[Records of robot episodes]
────────

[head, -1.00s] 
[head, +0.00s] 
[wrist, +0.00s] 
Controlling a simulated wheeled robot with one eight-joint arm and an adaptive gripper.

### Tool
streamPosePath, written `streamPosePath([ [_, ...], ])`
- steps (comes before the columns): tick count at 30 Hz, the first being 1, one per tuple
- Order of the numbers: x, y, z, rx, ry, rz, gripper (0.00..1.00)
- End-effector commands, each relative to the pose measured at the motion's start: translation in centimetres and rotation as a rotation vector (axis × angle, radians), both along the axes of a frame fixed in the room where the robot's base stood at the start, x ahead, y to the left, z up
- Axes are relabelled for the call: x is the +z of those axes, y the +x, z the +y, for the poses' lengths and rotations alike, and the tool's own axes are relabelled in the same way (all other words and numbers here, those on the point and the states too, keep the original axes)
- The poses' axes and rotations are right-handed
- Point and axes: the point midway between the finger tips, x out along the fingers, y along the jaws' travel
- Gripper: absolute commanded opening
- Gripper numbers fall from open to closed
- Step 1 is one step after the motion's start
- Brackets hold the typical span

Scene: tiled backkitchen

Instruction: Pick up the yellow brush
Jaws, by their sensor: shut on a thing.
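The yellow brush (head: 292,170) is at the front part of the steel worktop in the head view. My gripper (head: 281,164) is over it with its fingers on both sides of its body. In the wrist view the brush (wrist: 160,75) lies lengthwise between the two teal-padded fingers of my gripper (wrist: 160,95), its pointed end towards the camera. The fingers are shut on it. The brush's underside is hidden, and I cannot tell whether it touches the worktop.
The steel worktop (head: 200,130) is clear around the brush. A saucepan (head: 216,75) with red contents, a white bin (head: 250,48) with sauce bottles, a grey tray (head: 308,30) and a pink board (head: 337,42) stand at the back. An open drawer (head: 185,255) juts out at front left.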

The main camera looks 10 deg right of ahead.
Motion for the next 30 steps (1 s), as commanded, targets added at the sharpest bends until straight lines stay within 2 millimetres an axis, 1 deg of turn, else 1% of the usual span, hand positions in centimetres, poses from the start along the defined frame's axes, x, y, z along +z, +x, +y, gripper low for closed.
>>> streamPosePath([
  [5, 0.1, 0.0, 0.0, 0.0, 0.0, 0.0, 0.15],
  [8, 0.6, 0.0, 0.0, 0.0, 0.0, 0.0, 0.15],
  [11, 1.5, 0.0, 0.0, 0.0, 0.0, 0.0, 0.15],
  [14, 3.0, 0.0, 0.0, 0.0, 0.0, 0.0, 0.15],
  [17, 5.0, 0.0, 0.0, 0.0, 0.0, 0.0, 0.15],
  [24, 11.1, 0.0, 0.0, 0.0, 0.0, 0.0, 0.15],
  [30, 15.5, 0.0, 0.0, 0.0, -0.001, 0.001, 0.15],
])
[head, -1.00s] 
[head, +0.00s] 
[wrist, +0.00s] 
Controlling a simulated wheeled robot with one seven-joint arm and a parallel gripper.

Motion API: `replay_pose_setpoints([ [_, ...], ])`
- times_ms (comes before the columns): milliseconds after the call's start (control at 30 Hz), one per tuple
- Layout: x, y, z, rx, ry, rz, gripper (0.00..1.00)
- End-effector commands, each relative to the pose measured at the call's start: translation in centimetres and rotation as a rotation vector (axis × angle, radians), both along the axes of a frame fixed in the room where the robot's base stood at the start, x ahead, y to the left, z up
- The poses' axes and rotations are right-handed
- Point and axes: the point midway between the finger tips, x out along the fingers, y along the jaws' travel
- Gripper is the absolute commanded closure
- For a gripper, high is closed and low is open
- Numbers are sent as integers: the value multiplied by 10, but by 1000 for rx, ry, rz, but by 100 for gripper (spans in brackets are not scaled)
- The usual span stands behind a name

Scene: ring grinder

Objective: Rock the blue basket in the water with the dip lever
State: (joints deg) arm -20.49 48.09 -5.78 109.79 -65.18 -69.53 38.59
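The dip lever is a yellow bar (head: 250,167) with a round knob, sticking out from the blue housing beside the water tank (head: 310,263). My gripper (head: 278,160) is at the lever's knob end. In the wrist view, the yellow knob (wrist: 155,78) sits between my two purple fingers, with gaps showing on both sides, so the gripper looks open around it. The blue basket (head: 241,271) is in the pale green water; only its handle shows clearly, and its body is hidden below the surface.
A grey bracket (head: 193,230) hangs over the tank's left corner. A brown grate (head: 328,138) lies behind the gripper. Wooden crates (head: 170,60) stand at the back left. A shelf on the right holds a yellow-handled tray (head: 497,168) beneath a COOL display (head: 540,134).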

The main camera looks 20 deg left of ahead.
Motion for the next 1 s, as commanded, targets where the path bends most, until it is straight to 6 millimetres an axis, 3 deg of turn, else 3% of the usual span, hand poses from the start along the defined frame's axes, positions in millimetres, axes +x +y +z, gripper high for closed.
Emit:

────────

INSTRUCTION - What is the number of lines containing "defined"? Give that number only.

ANSWER IN FULL - 2